Wednesday, October 27, 2010

Why Greece Needs a Repayment Extension from the Troika

There is much debate lately about whether the EU and the IMF should give Greece more time to repay the €110 bn it has borrowed. While any extension should depend on Greece continuing to fulfill its obligations under the memorandum, the extension makes sense. In fact, without an extension from the EU and IMF, Greece would most likely default.

To understand the case for the extension it is important to understand two points about Greece’s rescue package. First, this is not a rescue package: all the EU and IMF did is to lend money to Greece at a lower rate than what markets were asking. By Q2 2013, the program will come to an end, and Greece will need to continue to pay down its existing debt (including its debt to the EU and IMF) as well as to raise funds from the market to cover any future financing needs.

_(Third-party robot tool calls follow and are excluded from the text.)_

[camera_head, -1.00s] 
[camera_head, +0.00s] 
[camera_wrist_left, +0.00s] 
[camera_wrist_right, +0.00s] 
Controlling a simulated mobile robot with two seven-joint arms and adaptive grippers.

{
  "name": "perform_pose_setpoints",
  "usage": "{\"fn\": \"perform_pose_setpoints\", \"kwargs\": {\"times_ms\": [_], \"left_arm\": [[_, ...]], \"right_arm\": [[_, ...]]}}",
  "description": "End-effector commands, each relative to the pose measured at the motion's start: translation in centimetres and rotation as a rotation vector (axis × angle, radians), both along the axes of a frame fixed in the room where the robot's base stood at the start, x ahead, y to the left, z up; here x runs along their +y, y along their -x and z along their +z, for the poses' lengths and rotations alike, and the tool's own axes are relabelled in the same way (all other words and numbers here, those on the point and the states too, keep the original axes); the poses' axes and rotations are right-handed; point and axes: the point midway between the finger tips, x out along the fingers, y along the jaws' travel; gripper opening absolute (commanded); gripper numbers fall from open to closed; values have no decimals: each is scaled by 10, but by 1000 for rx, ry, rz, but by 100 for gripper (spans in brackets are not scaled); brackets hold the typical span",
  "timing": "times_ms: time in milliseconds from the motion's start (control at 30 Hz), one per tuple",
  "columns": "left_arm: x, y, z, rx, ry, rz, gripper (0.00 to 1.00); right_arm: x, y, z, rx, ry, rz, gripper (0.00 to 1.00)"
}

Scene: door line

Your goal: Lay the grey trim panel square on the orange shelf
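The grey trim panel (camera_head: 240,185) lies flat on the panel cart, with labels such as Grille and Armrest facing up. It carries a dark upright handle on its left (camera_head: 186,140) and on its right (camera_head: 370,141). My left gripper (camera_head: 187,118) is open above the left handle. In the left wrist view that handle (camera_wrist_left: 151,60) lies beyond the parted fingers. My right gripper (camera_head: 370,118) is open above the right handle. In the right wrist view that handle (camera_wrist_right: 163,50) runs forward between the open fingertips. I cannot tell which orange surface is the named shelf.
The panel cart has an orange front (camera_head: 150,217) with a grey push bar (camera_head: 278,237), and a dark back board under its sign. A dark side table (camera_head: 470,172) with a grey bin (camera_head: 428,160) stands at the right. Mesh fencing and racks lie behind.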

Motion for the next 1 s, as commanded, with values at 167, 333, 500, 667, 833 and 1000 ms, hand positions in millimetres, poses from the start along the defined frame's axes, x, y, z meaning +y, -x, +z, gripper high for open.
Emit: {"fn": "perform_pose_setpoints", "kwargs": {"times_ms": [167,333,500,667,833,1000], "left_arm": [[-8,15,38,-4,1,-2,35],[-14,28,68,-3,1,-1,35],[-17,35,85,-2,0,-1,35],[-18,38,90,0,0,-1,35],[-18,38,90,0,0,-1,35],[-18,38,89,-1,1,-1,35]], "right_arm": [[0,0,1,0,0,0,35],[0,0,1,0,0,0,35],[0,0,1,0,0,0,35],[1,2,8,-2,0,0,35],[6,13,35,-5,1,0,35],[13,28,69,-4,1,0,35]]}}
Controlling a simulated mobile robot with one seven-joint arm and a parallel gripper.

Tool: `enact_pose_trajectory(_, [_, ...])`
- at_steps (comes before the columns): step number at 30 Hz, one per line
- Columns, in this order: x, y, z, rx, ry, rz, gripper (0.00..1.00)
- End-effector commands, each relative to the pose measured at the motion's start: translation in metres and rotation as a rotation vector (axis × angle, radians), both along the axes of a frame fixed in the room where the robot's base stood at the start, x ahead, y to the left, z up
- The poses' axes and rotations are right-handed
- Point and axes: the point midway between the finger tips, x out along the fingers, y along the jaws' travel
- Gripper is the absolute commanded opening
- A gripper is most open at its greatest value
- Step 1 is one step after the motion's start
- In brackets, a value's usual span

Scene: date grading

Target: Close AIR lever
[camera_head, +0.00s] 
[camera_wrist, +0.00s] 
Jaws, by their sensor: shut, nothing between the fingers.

Now, the financing needs at that time are very high. According to the original IMF report (May 2010), by 2014 Greece would need to spend 23% of its GDP just to pay back debt. That is equivalent to 61.7% of central government revenue. Of course, no government can afford to spend that much on debt without reneging on its other spending obligations. The IMF noted as much in May 2010: “These figures … underscore the scale of market access that needs to be secured soon after the end of the program, in the context of average amortizations of public medium- and long-term external debt of over 65 percent of general government revenue.”

The second point that one needs to know is that the re-payment program to the EU and the IMF is heavily front-loaded. Disbursements end by Q2 2013, and Greece will start repaying right after that. In fact, about two-thirds of the debt should be repaid by 2015 and about 90% of it by 2016 (the debt goes away by 2018). The graph below presents the numbers around this dynamic and shows clearly the speed with which the positive turns negative.


With these two facts – Greece faces a re-financing need by 2014 and the repayment schedule towards the EU and IMF is heavily skewed to 2014-2015 – we can ask the following question: how much of the repayment challenge that Greece faces by 2014 is due to the EU and IMF debt and how much comes from other debt?

The graph below is my estimate of that figure – it is somewhat imprecise given the opacity of the data, but the error margin is not very high. What this tells us is that Greece’s repayment challenge in 2014 is fundamentally a challenge in paying back the EU and the IMF. More than half the debt service in 2014 is EU/IMF debt and more than 60% is in 2015.


In other words, if the EU and IMF do not extend the time for Greece to pay back its debt, Greece’s position in 2014 becomes exponentially harder. In fact, if no extension comes, Greece is almost sure to default and might as well give up on the program now.